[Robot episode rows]
--

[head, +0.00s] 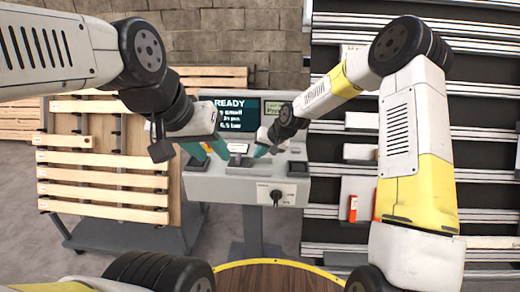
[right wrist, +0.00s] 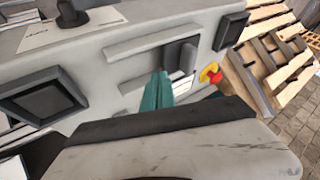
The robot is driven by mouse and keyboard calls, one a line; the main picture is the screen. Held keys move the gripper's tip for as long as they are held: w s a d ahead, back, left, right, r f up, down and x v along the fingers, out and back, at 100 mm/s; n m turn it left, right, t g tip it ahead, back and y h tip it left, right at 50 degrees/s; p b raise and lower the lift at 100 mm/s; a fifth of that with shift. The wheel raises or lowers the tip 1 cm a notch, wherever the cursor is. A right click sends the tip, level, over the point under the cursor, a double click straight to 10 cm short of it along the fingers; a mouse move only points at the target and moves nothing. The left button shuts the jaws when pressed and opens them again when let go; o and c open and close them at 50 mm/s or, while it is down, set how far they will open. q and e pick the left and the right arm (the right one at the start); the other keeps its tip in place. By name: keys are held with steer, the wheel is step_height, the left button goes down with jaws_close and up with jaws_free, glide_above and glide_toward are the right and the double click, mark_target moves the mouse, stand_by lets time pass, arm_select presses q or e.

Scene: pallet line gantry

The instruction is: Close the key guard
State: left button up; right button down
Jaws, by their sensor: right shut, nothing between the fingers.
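The control console (head: 230,188) stands in front of me below a lit screen. A grey upright tab (right wrist: 180,56), which looks like the key guard's handle, stands between two pale rails (right wrist: 150,42) on its top. In the head view this part (head: 236,160) is small and partly hidden. My right gripper (head: 262,148) is shut and empty; in the right wrist view its teal fingertips (right wrist: 158,88) are beside the tab, and I cannot tell whether they touch. My left gripper (head: 208,151) is open and empty above the console's left side.
A black key switch (head: 276,196) is on the console's front face. Dark square pads (right wrist: 42,97) flank the rails. A red and yellow button (right wrist: 210,73) is near the tab. A wooden pallet (head: 100,158) leans at left; a dark rack (head: 335,190) stands at right.

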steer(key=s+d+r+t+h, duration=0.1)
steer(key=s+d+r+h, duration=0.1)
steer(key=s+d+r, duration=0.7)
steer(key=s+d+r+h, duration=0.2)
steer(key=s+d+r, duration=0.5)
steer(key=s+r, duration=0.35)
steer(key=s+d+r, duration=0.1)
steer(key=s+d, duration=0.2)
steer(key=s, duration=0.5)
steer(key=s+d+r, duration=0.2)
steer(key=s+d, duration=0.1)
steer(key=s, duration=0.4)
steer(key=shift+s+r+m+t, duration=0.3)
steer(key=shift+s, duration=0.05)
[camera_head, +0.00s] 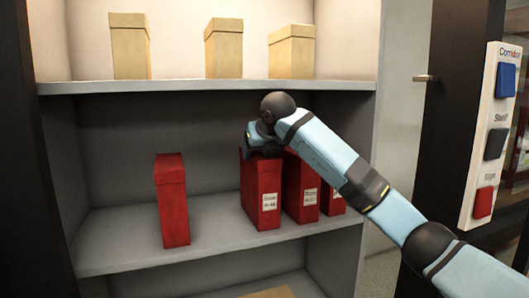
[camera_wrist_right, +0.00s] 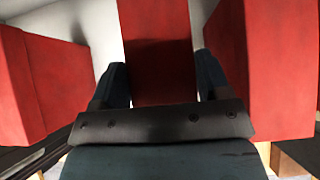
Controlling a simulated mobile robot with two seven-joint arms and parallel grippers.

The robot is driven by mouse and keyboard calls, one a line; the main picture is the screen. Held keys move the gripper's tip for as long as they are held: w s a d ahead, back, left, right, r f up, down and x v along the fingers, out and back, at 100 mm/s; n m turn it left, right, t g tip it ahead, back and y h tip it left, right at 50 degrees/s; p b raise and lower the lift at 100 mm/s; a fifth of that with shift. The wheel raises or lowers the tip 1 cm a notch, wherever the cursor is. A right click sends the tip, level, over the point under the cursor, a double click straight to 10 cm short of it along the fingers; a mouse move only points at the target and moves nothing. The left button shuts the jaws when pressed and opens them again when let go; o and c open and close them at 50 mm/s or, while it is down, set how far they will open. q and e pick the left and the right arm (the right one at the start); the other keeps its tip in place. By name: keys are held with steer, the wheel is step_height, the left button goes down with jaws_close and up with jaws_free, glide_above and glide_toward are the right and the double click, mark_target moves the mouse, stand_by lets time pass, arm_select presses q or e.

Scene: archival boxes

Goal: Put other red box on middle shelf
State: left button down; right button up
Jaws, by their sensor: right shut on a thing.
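My right gripper (camera_head: 262,148) is at the top of a red box (camera_head: 262,197) with a white label, and is shut on it. That box appears to stand upright on the middle shelf (camera_head: 215,222), near its front edge. In the right wrist view the held red box (camera_wrist_right: 158,45) lies between the two fingers, with a red box on each side. Another labelled red box (camera_head: 301,190) stands close to its right, and one more (camera_head: 332,202) is partly hidden behind the arm. A separate red box (camera_head: 172,205) stands to the left. My left gripper is out of view.
Three tan boxes (camera_head: 130,48) stand on the upper shelf (camera_head: 190,87), whose board lies just above my gripper. Bare shelf lies between the left red box and the held one. A tan surface (camera_head: 268,293) shows below. A panel with coloured buttons (camera_head: 493,130) is at right.

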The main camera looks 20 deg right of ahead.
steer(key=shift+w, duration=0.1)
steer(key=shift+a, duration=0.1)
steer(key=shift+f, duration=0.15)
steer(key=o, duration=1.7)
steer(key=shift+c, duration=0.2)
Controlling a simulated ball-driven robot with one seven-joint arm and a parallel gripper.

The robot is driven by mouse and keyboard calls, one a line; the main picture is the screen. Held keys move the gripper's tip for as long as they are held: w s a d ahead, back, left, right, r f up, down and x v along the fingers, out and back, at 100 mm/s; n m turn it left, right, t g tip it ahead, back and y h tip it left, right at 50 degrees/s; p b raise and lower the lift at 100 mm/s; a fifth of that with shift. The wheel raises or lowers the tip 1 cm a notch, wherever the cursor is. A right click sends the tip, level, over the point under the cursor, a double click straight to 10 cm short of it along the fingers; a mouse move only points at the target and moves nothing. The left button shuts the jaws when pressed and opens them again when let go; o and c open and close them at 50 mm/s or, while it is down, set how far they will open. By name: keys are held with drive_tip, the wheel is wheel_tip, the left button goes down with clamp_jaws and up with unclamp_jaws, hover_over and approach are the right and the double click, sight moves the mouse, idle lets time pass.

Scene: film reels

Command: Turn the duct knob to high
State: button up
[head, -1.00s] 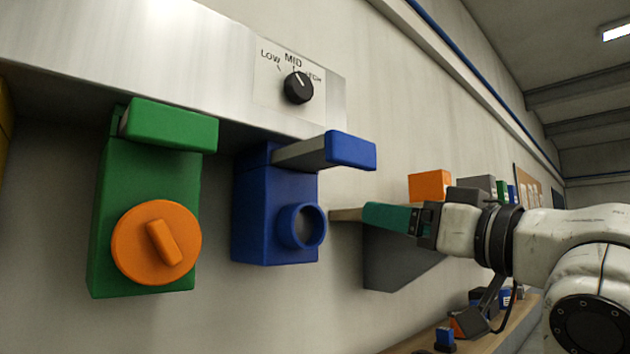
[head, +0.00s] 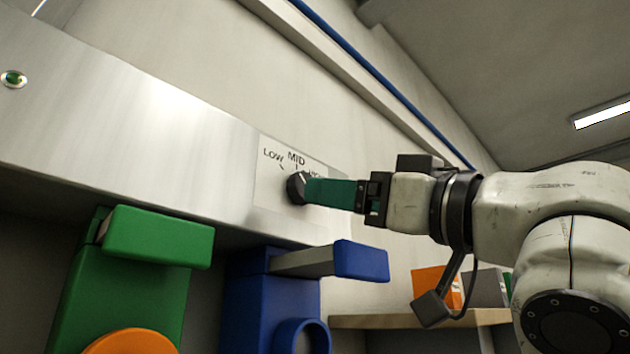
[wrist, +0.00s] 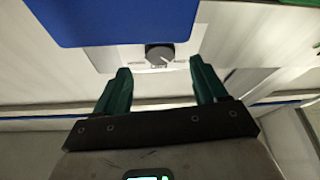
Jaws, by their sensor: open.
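The duct knob (head: 297,187) is a black round dial on a pale label plate (head: 268,186) marked LOW, MID and HIGH. In the head view my gripper (head: 308,190) reaches it from the right, its teal fingers overlapping the knob's right side and part of the HIGH mark. In the wrist view the knob (wrist: 160,54) lies between and just beyond the fingertips of my open gripper (wrist: 160,67), with a visible gap on each side. A small light pointer mark shows on its face there. The exact setting is hard to read.
A blue handle (head: 361,261) sticks out below the knob and looms large in the wrist view (wrist: 110,20). A green handle (head: 160,235) is further left. A shelf (head: 420,320) with an orange box (head: 433,287) is below my arm.

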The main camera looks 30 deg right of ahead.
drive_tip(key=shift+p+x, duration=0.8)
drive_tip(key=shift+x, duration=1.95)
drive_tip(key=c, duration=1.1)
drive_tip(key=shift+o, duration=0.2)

--

Task to carry out: Return each line that includes "State".

Result for this task:
State: left button up; right button down
State: left button down; right button up
State: button up

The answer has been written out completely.